De la entrada en Jerusalén a lomos de borriquillo no hay noticias de reserva de asientos, porque el gentío por otra fiesta, judía en aquella ocasión, era tan grande al parecer, que les pilló por sorpresa a los organizadores. Si debieron hacerlo en la entrevista con el tal Poncio Pilatos, aunque eso fue en el pretorio de la fortaleza Antonia y allí sólo debieron acudir los prebostes romanos y algún jefazo del Sanedrín. No hay noticias de que en los alrededores pudieran alquilarse sillas para el populacho.

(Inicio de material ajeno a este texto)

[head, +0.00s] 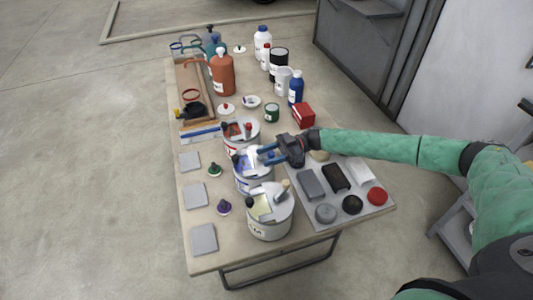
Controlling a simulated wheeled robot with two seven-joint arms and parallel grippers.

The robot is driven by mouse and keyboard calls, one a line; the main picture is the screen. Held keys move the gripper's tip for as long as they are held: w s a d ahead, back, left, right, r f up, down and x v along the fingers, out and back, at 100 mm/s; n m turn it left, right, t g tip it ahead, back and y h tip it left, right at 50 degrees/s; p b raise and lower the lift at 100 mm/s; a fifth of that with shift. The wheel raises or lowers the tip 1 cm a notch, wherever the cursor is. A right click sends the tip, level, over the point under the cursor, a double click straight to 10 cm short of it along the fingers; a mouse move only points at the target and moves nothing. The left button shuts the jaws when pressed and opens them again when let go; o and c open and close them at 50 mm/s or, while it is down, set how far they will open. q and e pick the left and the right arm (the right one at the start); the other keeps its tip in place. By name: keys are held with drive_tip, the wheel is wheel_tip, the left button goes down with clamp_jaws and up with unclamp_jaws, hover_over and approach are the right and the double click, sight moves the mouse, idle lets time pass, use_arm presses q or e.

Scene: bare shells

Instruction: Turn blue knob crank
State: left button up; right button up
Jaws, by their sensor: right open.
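Three metal paint cans with lids stand in a row on the table. The middle can (252,184) has blue on its lid and label, and my right gripper partly covers its top. I cannot make out the blue knob of its crank clearly. My right gripper (263,154) reaches in from the right with its fingers pointing left, just over the middle can's lid. It is open, and I cannot tell whether it touches the crank. My left gripper is not in view.
The red-marked can (240,142) stands behind and the yellow-marked can (268,229) in front, both close to the gripper. A grey mat (338,208) with blocks and discs lies right. Bottles, including an orange one (222,75), stand at the back. Square grey pads (203,239) line the left edge.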

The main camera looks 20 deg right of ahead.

Lo que sí pudo ocurrir, y eso es lo que ahora se imita, es que la gran afluencia de público a la crucifixión propiciase que algunos aprovechados alquilaran asientos y lugares especiales para los devotos o curiosos, aunque no se sabe el número. Sí se cuenta que la familia del protagonista tuvo un lugar reservado preferente y parece que nadie cobró por ello.
Esto de asistir a las ejecuciones era tan común que bastante después, en los autos de fe, se llenaba la Plaza Mayor madrileña de balcones pagados por los ricos y lugares de a pie para el gentío. Y hasta en la Revolución Francesa, las comadres se reservaban espacio cerca de la guillotina y allí se la pasaban tan ricamente, en vez de cantando saetas, pelando habas o haciendo calceta.
Claro que todo esto puede ser una suposición mía y en realidad lo de los alquileres sea una invención de las gentes de ahora que han confundido la devoción y la espiritualidad con un espectáculo folclórico.
Pues muy bien, si alguien quiere pagar por esto, que le aproveche. No seré yo quien diga cómo tiene que cumplir cada cual con sus devociones.